WHAT NEEDS TO BE DONE: Extract each line of the material that follows exactly and omit its pictures.

>>>>

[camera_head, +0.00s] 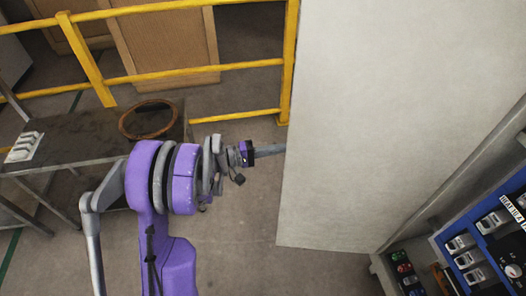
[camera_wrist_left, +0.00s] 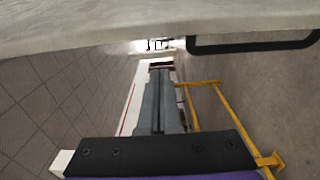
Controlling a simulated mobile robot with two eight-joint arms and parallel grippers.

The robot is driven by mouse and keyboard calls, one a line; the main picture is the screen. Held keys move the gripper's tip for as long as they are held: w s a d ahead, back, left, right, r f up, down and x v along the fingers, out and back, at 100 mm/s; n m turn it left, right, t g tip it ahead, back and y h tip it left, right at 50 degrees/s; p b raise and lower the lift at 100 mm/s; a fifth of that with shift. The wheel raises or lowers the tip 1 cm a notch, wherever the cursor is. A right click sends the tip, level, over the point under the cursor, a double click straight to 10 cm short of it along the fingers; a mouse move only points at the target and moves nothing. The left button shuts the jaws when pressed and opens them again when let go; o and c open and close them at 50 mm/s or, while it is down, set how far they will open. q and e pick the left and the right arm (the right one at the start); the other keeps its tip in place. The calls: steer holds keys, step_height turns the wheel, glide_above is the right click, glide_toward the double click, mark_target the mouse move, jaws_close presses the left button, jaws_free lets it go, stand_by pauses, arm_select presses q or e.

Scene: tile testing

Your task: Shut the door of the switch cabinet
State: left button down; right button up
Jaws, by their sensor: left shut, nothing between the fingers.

<<<<

SOLUTION FOR THIS PROBLEM:
[camera_head, +0.00s] 
[camera_wrist_left, +0.00s] 
Controlling a simulated mobile robot with two eight-joint arms and parallel grippers.

The robot is driven by mouse and keyboard calls, one a line; the main picture is the screen. Held keys move the gripper's tip for as long as they are held: w s a d ahead, back, left, right, r f up, down and x v along the fingers, out and back, at 100 mm/s; n m turn it left, right, t g tip it ahead, back and y h tip it left, right at 50 degrees/s; p b raise and lower the lift at 100 mm/s; a fifth of that with shift. The wheel raises or lowers the tip 1 cm a notch, wherever the cursor is. A right click sends the tip, level, over the point under the cursor, a double click straight to 10 cm short of it along the fingers; a mouse move only points at the target and moves nothing. The left button shuts the jaws when pressed and opens them again when let go; o and c open and close them at 50 mm/s or, while it is down, set how far they will open. q and e pick the left and the right arm (the right one at the start); the other keeps its tip in place. The calls: steer holds keys, step_height turns the wheel, glide_above is the right click, glide_toward the double click, mark_target the mouse move, jaws_close presses the left button, jaws_free lets it go, stand_by pauses, arm_select presses q or e.

Scene: tile testing

Your task: Shut the door of the switch cabinet
State: left button down; right button up
Jaws, by their sensor: left shut, nothing between the fingers.

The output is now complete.